Adaptable Home Checklist

 

A home may be considered adaptable if it has all, or most, of the following structural features which permit reasonable entry and navigation throughout the living area without the need of major remodeling: 

  • Located on a level site with paved walkways from parking (covered is preferred) and sidewalk areas to level entry
  • A ground-level entrance or a one or two step entrance that would accept a ramp with a slope no greater than 1" height by 12" in length
  • No steps or abrupt level changes on the main floor
  • Wider-than-standard doorways (32" or more clear width); 1/2" high maximum thresholds
  • Wide hallways of at least 42"; preferably 48" or 60"
  • At least one large bathroom with a 32" clear door opening and clear 5'x5' floor space
  • A kitchen large enough for easy wheelchair mobility (U or L-shaped or open-plan preferred)
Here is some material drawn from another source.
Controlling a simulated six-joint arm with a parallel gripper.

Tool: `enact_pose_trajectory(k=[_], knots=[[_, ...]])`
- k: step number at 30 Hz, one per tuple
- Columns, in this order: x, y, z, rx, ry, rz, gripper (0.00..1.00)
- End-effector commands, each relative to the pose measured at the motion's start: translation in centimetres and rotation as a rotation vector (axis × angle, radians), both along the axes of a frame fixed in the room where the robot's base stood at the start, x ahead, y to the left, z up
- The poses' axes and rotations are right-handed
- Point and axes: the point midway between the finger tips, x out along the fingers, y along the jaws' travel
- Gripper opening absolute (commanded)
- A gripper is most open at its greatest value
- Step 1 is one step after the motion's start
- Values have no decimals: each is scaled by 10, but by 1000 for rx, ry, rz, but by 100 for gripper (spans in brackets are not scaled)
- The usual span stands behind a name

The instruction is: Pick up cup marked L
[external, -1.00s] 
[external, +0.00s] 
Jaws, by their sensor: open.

Adaptable features are those that can be made to a home in a short time without involving material or structural modifications. Adaptable homes look the same as other properties except that mobility enhancing features can be added, and removed, to match the resident's needs.  
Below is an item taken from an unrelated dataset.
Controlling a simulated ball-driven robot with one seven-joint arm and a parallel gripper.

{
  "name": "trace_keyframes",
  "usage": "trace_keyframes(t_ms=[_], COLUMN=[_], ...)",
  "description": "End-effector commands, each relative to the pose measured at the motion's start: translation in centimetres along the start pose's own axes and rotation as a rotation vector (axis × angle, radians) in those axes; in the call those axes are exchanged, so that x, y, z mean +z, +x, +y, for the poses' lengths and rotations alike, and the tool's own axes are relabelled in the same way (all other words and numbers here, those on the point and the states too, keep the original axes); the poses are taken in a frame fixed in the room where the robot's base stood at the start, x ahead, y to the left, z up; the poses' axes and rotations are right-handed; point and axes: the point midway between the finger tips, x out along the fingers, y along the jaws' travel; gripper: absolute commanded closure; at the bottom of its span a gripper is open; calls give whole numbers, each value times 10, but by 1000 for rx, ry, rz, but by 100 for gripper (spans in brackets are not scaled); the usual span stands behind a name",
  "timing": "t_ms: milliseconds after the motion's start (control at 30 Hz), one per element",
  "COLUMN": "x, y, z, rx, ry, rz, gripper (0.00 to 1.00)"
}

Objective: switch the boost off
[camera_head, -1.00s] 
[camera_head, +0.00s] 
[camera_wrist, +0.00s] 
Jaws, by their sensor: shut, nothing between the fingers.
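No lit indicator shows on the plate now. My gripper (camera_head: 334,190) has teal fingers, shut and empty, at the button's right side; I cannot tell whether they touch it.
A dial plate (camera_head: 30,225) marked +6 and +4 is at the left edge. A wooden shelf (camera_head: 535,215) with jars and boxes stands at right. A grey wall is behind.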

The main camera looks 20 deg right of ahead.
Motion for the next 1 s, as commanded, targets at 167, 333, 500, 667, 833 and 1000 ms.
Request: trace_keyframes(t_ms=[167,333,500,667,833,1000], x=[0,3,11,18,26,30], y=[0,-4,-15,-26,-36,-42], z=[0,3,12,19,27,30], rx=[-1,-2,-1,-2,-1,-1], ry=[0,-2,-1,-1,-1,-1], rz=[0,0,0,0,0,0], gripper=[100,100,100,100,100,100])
Examples of adaptable features might include shelving or counter-tops that are installed with adjustable supports rather than permanently built into the wall at a fixed height, or a ramp that negates the presence of steps, providing an easier entry into the home. 

NOTE: The 1988 Fair Housing Amendments Act protects persons with disabilities from unfair and discriminatory housing practices. It also requires particular design requirements for accessibility and adaptable designs in new multifamily housing built on or after March 13, 1991.  Builders and Developers of Multifamily units must be familiar with these design requirements.

To date, there are no minimum accessibility standards for single residential housing mandated by the federal government. This checklist is not intended to be used to determine if necessary building codes applicable to single family home construction have been met by the Builder or Developer.  Such building codes for single family residential structures vary from state to state, and should be confirmed with the local Builder or Developer prior to any construction.